The influences of surface temperature on upwellings in planetary convection with phase transitions

The importance of surface temperature for mantle convection appears with the presence of adiabatic heating and cooling and the release and consumption of latent heat in the presence of phase transitions. For some planetary bodies these effects cannot be neglected. The dimensionless surface temperature T0, which is the ratio between the temperature at the top of the convective region and the temperature drop across the mantle, is close to one for Mars and Venus. For the Earth, T0 lies between 0.2 and 0.5. The dynamical influence of T0 is especially poignant for internally heated convection with temperature-dependent viscosity. There is a tight coupling between the magnitude of the temperature field and the viscosity itself. We have studied temperature-dependent viscosity convection for both low-T0 (0.2) and high-T0 (1.2) situations and with internal heating in mantle convection with two upper-mantle phase transitions. Our results show that within this range of T0 there exist two regimes for the evolution of upwellings in the mantle.
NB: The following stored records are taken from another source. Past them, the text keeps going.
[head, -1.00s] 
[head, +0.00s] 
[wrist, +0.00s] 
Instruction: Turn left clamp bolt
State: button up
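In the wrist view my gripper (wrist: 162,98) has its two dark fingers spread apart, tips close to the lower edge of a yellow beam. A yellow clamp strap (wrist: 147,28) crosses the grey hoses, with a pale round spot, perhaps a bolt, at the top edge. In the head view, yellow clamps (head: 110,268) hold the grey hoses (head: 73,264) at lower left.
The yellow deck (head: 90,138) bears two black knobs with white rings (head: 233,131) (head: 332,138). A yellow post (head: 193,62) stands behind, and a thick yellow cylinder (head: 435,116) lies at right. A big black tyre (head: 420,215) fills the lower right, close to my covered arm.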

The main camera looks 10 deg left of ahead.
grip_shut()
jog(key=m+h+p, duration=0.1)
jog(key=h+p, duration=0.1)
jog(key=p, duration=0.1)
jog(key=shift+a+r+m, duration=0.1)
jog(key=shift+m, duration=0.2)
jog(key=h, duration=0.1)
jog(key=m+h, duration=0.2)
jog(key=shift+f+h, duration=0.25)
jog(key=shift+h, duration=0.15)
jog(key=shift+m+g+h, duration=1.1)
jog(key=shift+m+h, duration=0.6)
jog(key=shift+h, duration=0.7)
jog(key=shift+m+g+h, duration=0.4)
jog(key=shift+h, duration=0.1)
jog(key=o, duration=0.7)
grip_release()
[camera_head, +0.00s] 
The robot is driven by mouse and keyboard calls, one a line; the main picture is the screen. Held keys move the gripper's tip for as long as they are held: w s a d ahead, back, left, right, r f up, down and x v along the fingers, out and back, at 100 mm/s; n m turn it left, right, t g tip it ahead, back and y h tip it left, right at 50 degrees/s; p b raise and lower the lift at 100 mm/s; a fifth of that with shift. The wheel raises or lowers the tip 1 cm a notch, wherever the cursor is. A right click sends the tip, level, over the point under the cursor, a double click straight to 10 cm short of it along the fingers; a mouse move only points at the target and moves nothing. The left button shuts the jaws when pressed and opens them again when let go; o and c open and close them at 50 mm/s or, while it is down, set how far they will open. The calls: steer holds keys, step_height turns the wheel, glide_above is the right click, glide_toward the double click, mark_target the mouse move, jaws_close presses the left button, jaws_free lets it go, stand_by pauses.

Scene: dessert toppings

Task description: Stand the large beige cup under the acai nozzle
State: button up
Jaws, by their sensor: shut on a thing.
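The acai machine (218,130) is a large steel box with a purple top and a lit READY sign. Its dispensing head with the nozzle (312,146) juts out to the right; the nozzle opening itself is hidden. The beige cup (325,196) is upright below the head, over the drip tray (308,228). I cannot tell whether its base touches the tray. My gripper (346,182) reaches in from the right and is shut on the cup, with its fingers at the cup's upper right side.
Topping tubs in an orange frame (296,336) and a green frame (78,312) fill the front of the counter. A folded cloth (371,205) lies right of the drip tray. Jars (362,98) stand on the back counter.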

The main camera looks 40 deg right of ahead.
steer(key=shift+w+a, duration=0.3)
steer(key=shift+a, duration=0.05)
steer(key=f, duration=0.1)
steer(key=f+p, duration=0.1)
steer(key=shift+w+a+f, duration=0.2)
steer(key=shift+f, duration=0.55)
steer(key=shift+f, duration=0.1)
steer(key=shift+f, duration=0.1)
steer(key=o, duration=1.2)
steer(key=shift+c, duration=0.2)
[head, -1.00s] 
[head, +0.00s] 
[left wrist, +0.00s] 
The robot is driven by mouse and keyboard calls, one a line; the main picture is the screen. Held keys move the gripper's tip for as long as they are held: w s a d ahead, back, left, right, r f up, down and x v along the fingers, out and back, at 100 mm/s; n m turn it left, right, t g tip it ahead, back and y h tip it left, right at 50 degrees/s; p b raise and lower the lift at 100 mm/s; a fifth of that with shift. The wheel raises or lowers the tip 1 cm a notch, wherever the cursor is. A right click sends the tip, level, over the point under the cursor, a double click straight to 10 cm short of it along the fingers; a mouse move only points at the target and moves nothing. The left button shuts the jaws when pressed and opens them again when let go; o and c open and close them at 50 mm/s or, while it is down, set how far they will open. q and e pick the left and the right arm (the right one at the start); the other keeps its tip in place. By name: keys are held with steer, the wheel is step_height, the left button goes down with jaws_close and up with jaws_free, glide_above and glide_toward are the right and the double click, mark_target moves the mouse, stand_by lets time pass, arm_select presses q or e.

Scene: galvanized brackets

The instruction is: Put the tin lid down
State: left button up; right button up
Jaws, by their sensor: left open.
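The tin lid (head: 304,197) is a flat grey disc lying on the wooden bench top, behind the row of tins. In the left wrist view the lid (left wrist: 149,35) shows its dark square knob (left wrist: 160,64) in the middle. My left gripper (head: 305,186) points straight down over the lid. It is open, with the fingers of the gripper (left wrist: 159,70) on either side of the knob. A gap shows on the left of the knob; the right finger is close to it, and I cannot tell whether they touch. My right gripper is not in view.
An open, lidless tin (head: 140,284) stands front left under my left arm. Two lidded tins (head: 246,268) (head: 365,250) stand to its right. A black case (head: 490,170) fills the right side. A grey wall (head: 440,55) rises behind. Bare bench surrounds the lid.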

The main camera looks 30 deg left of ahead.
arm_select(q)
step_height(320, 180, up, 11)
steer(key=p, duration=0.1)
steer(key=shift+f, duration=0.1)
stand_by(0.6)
In transient situations plume–plume collisions lead to the formation of megaplumes for high-T0 regimes but are less likely to do so for low T0. In the long-term regime, plumes with low T0 are prone to develop from the transition zone with a supply of hot material coming from the shallow lower mantle. In systems with high T0, however, long-lived plumes tend to have deeper mantle origins. In quasi-layered situations high T0 may act as a positive feed-back mechanism in inducing powerful hot upwellings into the upper mantle.